But hacking collective OurMine may have also played a part. The group -- famous for infiltrating the social media accounts of Mark Zuckerberg, Sundar Pichai and Jack Dorsey, among others -- claimed responsibility for the popular game going offline on Sunday.
As an OurMine member told PCMag via email, the three-person team is "just trying to protect [companies'] servers."
"We wrote we will stop the attack if any [Niantic] staff talked with us, because we will teach them how to protect their servers," the anonymous representative said.
According to OurMine, if it doesn't break into celebrity accounts and knock games offline, someone else will.

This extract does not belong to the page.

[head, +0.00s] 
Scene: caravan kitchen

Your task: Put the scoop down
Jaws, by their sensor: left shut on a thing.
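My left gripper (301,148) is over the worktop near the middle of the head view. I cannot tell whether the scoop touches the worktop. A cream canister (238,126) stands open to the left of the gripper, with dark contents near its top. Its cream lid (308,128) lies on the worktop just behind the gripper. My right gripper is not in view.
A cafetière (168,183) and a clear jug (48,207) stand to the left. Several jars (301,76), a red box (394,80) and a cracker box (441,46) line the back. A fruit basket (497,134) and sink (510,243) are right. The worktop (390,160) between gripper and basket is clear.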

Someone like PoodleCorp, which also attacked Pokemon Go servers this weekend via a massive Distributed Denial of Service attack. The group's Twitter account hints at another invasion planned for Aug. 1.
The weekend's issues, according to the gamemaker, were fixed on Sunday; trainers can continue neglecting their daily lives to hunt for Pokemon.

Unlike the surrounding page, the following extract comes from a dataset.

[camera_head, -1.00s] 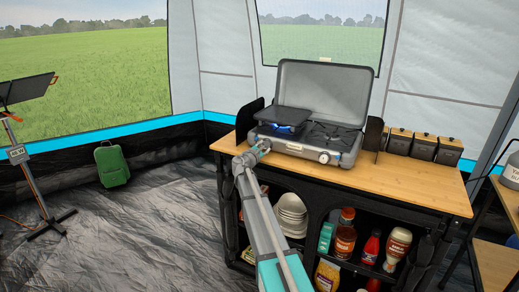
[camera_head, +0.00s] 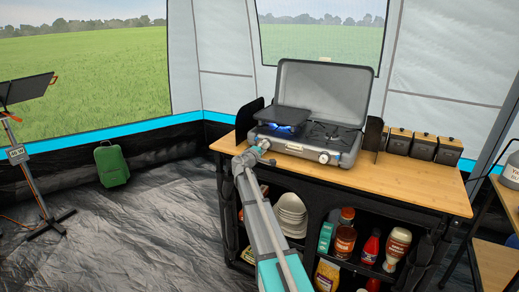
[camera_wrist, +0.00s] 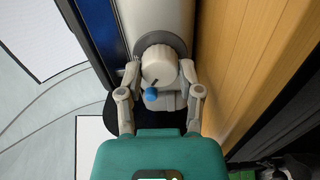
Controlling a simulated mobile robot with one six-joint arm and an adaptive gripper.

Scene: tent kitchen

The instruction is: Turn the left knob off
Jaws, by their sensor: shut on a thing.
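The grey camping stove (camera_head: 300,145) stands on the wooden counter with its lid open. A blue flame (camera_head: 287,127) burns at its left burner, under a dark flat pan (camera_head: 283,116). In the wrist view the left knob (camera_wrist: 157,60) is pale and round, with a blue piece (camera_wrist: 153,95) in front of it. My gripper (camera_wrist: 160,72) is shut on this knob, one finger on each side. In the head view my gripper (camera_head: 262,145) is at the stove's front left and mostly hides the left knob. The right knob (camera_head: 323,157) is clear of it.
The counter (camera_head: 405,182) has free room to the right of the stove. Dark boards (camera_head: 373,133) stand at both sides of the stove. Several canisters (camera_head: 423,146) stand at the back right. Shelves below hold bowls (camera_head: 291,213) and bottles (camera_head: 371,246).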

Pokemon Go launched first in the US, Australia and New Zealand, before slowly making its way around the globe, launching in Germany, the UK and a handful of other countries. The mobile game's universal appeal has everyone from young students to politicians trying to catch 'em all. But some folks, including Sen. Al Franken, remain skeptical about security.
T-Mobile subscribers, meanwhile, now have one less thing to worry about. The carrier now offers unlimited data while using the popular app through August 2017.